# Work to be completed
Report how many lines contain "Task"; state the number and nothing else.

# Input rows
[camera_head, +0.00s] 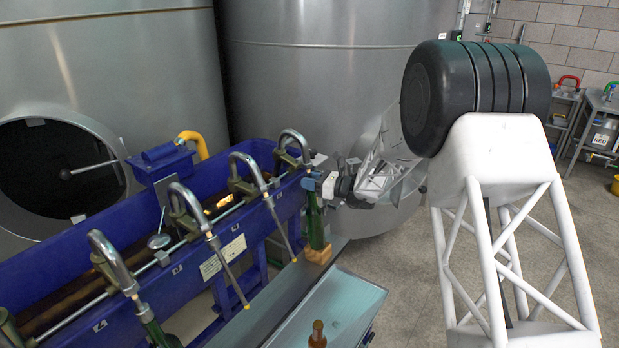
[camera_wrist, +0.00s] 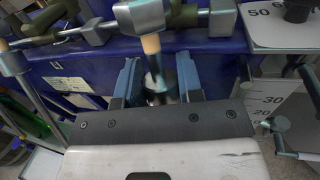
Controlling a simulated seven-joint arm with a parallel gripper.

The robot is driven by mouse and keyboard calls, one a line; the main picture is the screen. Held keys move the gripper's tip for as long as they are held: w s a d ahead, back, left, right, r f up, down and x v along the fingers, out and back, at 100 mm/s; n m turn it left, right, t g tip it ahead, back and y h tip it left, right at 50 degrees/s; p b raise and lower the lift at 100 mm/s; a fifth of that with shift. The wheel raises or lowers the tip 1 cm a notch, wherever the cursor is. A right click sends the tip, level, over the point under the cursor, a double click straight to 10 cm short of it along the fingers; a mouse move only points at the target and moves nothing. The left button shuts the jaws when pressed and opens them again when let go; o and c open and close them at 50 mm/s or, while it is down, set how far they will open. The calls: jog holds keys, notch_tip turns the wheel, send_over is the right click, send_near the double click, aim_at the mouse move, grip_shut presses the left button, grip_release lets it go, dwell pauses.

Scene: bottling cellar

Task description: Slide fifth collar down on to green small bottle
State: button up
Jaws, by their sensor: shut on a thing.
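The green small bottle (camera_head: 313,222) stands upright on a wooden block (camera_head: 320,255) beside the blue trough in the head view. My gripper (camera_head: 312,184) is at the top of this bottle, coming in from the right. In the wrist view, my gripper (camera_wrist: 157,92) has its two blue fingers on either side of a small, greyish round piece (camera_wrist: 160,84), which I take to be the collar. It is blurred and partly covered by a spout with a tan tip (camera_wrist: 151,45). I cannot tell whether the collar is around the bottle's neck or just above it.
The blue trough (camera_head: 232,252) carries several curved metal spouts (camera_head: 247,165) close to my gripper. Another green bottle (camera_head: 155,328) is at the lower left. A brown bottle (camera_head: 317,336) shows at the bottom edge, near a pale tray (camera_head: 335,305). Open floor lies right of the trough.

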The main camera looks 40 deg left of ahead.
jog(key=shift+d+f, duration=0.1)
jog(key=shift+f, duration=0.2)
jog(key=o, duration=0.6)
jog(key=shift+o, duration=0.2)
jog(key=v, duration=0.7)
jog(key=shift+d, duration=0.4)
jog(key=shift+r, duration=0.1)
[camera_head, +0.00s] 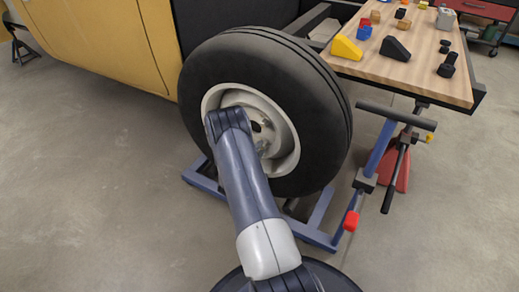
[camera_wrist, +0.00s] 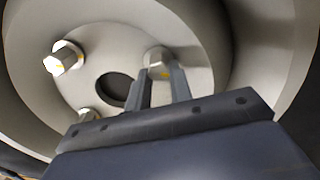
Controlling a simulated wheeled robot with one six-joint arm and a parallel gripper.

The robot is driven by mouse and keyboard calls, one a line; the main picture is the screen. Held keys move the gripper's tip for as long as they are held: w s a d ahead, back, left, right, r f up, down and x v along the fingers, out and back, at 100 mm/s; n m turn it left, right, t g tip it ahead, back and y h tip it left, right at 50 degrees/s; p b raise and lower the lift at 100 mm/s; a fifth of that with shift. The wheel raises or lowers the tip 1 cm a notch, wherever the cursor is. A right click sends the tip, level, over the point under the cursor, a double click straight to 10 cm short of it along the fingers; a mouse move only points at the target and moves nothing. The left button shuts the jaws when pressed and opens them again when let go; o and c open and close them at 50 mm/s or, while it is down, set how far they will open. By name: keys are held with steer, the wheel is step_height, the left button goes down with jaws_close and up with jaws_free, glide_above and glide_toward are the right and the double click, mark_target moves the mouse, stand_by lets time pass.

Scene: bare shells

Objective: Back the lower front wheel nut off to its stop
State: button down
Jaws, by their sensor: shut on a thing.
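The wheel (camera_head: 318,112) with its black tyre and pale rim stands upright at the side of the yellow vehicle body. In the wrist view the hub (camera_wrist: 110,52) fills the upper part. A third nut (camera_wrist: 87,115) is partly hidden by my gripper's body at the lower left. In the head view my arm covers the gripper and the held nut.
The dark centre hole (camera_wrist: 116,88) lies left of my fingers. A blue wheel stand (camera_head: 318,236) holds the wheel from below. A wooden bench (camera_head: 428,72) with blocks is at the right, with a T-handled tool (camera_head: 396,114) before it. The floor at left is clear.

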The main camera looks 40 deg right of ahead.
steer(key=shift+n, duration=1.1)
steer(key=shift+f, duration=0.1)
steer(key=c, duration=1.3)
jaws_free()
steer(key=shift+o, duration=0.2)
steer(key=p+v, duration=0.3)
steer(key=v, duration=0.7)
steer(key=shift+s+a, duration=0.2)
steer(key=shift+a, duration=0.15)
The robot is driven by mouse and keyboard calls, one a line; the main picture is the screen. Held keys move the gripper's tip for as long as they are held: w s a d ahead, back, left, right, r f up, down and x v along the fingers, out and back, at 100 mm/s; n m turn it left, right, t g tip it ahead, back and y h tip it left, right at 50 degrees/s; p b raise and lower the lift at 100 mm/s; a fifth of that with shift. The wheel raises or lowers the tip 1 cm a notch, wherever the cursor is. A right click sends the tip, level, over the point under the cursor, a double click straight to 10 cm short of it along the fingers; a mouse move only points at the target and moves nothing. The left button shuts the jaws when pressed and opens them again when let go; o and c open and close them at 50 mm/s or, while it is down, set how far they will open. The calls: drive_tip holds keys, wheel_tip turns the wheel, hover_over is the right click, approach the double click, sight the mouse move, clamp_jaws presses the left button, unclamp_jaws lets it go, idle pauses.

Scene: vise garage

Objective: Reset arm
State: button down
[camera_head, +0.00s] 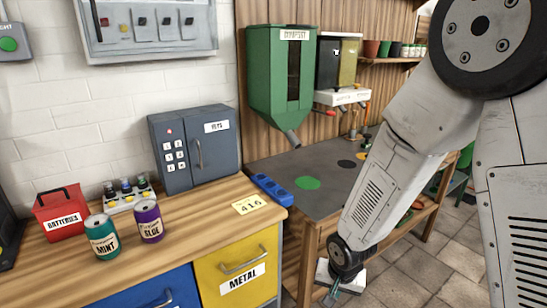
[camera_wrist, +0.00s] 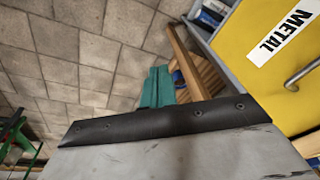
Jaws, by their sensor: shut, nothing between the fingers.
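My gripper (camera_head: 331,298) shows at the bottom of the head view, at the end of my pale grey arm, which reaches down from the upper right. It hangs below the worktop level, in front of the wooden bench and to the right of the yellow METAL drawer (camera_head: 238,275). In the wrist view my gripper's teal fingers (camera_wrist: 157,88) are together and empty, partly hidden behind the dark edge of my wrist. The yellow METAL drawer is at the upper right there (camera_wrist: 265,65).
A green dispenser (camera_head: 280,85) hangs above the bench. Paved floor (camera_wrist: 70,60) lies open.

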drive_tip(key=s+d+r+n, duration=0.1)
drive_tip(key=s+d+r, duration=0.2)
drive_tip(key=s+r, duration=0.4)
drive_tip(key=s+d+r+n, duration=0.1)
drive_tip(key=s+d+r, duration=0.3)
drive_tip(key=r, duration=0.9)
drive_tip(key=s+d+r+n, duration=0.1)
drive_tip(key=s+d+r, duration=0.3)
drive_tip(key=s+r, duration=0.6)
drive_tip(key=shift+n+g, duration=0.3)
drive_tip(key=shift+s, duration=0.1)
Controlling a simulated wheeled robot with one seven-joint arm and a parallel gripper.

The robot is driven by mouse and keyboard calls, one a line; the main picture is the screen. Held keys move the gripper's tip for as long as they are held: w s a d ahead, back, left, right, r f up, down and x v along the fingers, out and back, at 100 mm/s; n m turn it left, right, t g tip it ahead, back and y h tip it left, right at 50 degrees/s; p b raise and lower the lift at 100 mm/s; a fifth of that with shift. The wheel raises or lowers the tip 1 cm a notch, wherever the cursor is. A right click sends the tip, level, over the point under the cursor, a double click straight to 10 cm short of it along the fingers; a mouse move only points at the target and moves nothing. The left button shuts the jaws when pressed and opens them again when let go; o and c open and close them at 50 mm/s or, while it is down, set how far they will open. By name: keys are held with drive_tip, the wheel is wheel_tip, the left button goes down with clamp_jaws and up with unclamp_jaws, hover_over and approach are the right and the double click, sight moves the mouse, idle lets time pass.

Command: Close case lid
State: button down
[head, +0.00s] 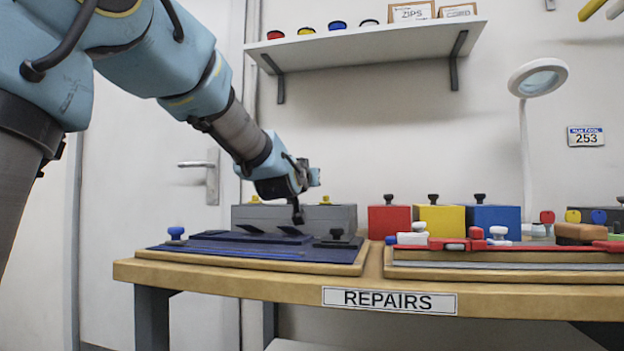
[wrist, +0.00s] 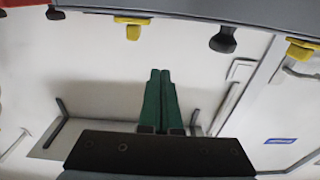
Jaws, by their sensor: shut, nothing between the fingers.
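A long grey case (head: 345,217) stands at the back left of the bench, behind the blue mat. Yellow catches (head: 325,200) show along its top; I cannot tell from this low angle how its lid stands. In the wrist view a grey edge, apparently the case (wrist: 185,10), runs along the top with yellow catches (wrist: 133,22) and a black knob (wrist: 223,40). My gripper (head: 299,219) is in front of the case in the head view, pointing down. In the wrist view its green fingers (wrist: 160,72) lie side by side, shut and empty, apart from the grey edge.
A blue mat (head: 200,254) with flat dark pieces and knobs lies before the case. Red (head: 388,222), yellow (head: 440,221) and blue (head: 492,219) boxes stand to the right. A tray (head: 500,270), a lamp (head: 538,80) and an overhead shelf (head: 370,45) are also near.

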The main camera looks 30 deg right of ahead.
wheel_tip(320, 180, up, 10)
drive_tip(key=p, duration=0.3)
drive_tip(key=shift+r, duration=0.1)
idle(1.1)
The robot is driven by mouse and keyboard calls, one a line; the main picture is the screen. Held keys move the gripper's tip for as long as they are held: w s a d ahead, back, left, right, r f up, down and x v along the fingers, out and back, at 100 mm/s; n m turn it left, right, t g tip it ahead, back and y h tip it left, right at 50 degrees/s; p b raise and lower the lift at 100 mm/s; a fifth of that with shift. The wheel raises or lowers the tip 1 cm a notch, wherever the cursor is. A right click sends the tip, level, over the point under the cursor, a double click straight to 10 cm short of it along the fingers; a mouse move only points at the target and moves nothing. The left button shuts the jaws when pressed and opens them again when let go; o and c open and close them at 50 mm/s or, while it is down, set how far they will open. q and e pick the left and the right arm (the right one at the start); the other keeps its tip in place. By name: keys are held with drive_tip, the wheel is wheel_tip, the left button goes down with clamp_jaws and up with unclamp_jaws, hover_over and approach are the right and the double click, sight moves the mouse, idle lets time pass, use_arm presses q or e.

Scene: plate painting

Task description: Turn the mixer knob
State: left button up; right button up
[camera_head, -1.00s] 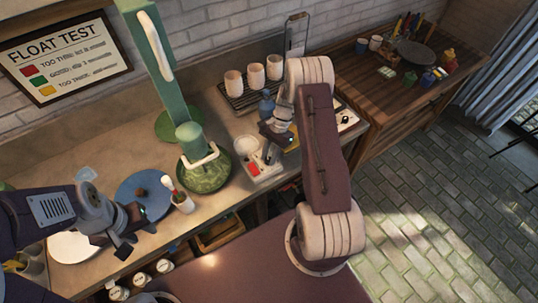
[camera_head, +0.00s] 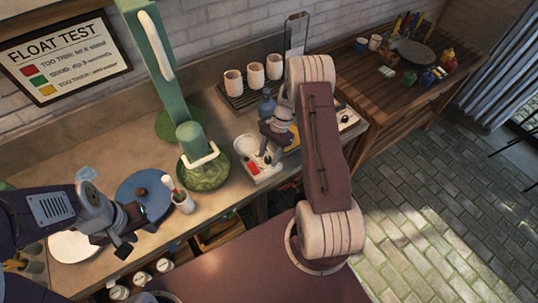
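The mixer is a tall green stand (camera_head: 146,60) with a green mixing head (camera_head: 190,139) over a green bowl (camera_head: 207,174). To its right on the counter is a pale control box (camera_head: 263,175) with a red button (camera_head: 252,167) and a small dark knob. My right gripper (camera_head: 268,157) hangs over the back of this box, pointing down at the knob area. The knob is mostly hidden by it; I cannot tell whether the fingers touch it or are closed. My left gripper (camera_head: 135,238) is at the left above the counter's front edge, its fingers apart and empty.
A blue plate (camera_head: 128,190) and a white cup of tools (camera_head: 183,202) stand near my left gripper. A blue bottle (camera_head: 266,105) is just behind my right gripper. Pale cups (camera_head: 255,76) stand on a rack behind. Several jars sit below the counter front.

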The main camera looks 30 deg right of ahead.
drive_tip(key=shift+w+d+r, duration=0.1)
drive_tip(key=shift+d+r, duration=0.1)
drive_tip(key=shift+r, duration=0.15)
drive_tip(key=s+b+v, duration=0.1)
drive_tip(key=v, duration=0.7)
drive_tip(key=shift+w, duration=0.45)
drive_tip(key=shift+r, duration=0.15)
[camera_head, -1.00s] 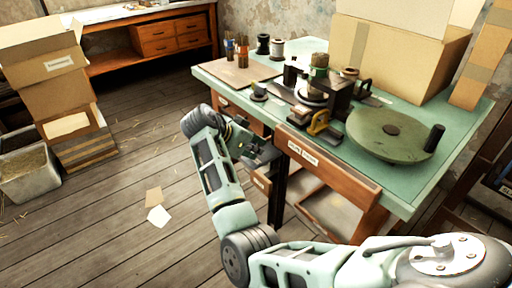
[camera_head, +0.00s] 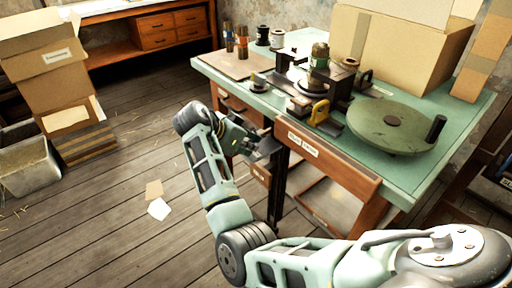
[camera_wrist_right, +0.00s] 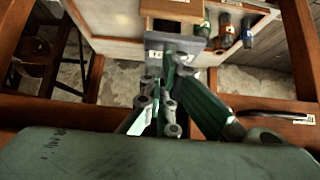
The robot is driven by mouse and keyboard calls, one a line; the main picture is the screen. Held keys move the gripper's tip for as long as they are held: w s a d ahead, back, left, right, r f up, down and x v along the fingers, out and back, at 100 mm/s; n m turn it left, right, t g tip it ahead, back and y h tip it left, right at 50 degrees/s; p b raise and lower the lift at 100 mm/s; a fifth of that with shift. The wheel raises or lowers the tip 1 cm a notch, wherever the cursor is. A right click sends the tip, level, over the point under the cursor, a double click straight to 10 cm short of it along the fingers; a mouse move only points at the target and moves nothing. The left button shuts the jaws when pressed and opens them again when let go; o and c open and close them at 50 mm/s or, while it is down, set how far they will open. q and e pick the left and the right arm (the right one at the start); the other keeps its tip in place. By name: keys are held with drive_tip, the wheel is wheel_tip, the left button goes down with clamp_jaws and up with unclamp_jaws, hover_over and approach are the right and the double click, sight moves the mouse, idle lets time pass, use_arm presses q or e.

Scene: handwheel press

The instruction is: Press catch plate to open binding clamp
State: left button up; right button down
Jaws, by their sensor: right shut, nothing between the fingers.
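The press (camera_head: 338,84) is a dark metal assembly on the green bench top, with a yellow part (camera_head: 319,112) at its front. A flat dark arm (camera_head: 291,57) stands out at its left, beside a dark green bottle (camera_head: 320,54). I cannot make out for certain which part is the catch plate or the binding clamp. My right gripper (camera_head: 263,146) is shut and empty, low in front of the bench's left front corner, apart from the press. Its closed fingers also show in the right wrist view (camera_wrist_right: 168,85). My left gripper is not in view.
A round green handwheel (camera_head: 392,127) with a black knob lies at the bench's right. The bench front (camera_head: 325,160) has a labelled wooden drawer close to my right gripper. A large cardboard box (camera_head: 405,50) stands behind.

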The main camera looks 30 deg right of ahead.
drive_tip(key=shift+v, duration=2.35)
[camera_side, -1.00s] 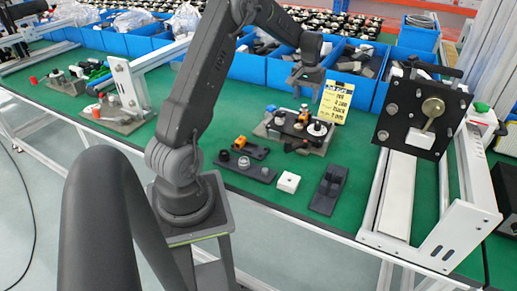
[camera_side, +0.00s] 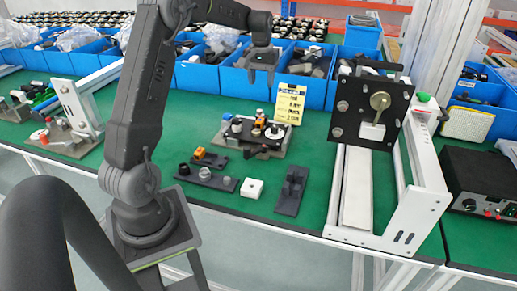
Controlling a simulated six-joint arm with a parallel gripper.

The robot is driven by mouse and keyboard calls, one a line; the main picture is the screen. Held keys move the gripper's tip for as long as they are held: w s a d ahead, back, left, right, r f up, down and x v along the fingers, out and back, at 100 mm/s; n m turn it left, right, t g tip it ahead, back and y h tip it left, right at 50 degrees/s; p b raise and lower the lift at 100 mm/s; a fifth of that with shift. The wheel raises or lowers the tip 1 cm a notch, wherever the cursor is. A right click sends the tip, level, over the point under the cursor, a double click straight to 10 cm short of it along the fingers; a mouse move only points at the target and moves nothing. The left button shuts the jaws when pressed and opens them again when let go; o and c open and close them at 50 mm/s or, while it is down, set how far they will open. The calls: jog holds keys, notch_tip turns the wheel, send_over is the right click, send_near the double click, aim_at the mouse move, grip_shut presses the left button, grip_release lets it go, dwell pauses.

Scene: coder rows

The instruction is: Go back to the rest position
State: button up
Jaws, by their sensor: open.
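My gripper (camera_side: 261,76) hangs from the end of my arm, pointing down, above the back of the green table and in front of the blue bins. It is open with nothing visible between its fingers. It is well above and behind the fixture plate (camera_side: 270,150), which carries small orange, white and dark parts. The arm stands on its base at the front left of the table.
A yellow sign (camera_side: 290,104) stands just behind the fixture. A dark flat strip (camera_side: 207,179), a white block (camera_side: 252,188) and a black holder (camera_side: 291,190) lie in front. A white frame with a black plate (camera_side: 372,113) stands right. Blue bins (camera_side: 213,77) line the back.

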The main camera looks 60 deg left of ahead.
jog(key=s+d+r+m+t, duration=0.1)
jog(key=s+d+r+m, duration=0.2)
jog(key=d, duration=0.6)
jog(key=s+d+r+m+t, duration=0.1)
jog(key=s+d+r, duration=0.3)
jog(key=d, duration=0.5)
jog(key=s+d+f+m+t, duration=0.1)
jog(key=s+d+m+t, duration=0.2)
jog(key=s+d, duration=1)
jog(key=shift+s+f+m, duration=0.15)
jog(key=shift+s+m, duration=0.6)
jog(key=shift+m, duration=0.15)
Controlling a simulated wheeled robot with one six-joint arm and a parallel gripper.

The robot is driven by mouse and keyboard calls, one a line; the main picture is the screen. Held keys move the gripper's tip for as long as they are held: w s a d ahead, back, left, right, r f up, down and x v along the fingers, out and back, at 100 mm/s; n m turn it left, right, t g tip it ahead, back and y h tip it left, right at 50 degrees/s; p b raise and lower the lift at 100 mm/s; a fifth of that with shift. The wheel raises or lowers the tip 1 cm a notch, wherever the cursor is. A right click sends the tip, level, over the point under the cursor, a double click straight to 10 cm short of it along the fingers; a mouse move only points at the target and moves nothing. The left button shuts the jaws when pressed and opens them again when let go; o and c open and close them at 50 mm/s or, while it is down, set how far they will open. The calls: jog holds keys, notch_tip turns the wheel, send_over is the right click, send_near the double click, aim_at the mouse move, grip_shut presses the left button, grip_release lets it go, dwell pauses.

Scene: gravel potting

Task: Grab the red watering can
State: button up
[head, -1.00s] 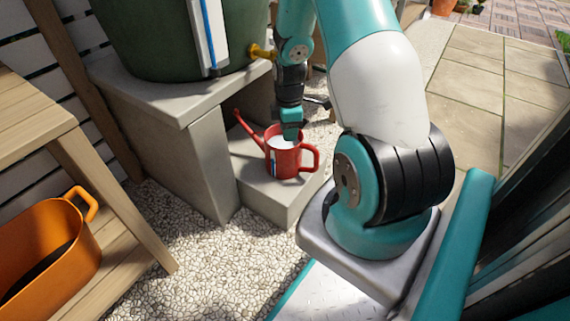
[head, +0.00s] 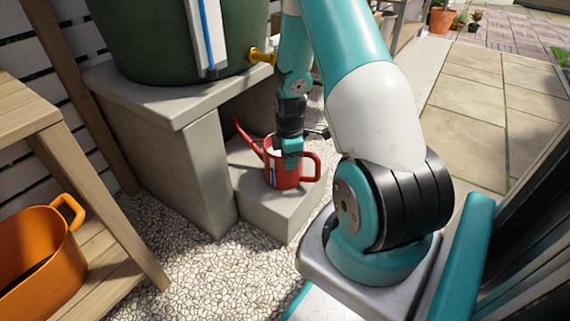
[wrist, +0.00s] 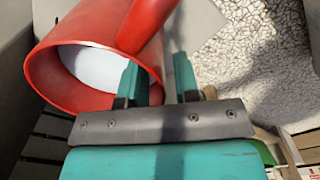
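The red watering can (head: 283,174) stands upright on a low concrete step, its spout pointing up and left and its handle on the right. In the wrist view the can (wrist: 75,85) fills the upper left, with a pale surface inside. My gripper (wrist: 160,75) is open at its rim. One finger is over the can's opening and the other is outside the wall, with a gap between them. In the head view my gripper (head: 291,157) comes down from above and hides part of the rim. Contact with the wall cannot be told.
A green barrel (head: 165,40) with a yellow tap (head: 262,56) stands on a concrete stand (head: 170,105) behind the can. A wooden shelf (head: 95,200) with an orange container (head: 45,255) is at the left. Gravel (head: 195,265) lies in front, and paving at the right.

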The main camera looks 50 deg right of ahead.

# Exercise output
3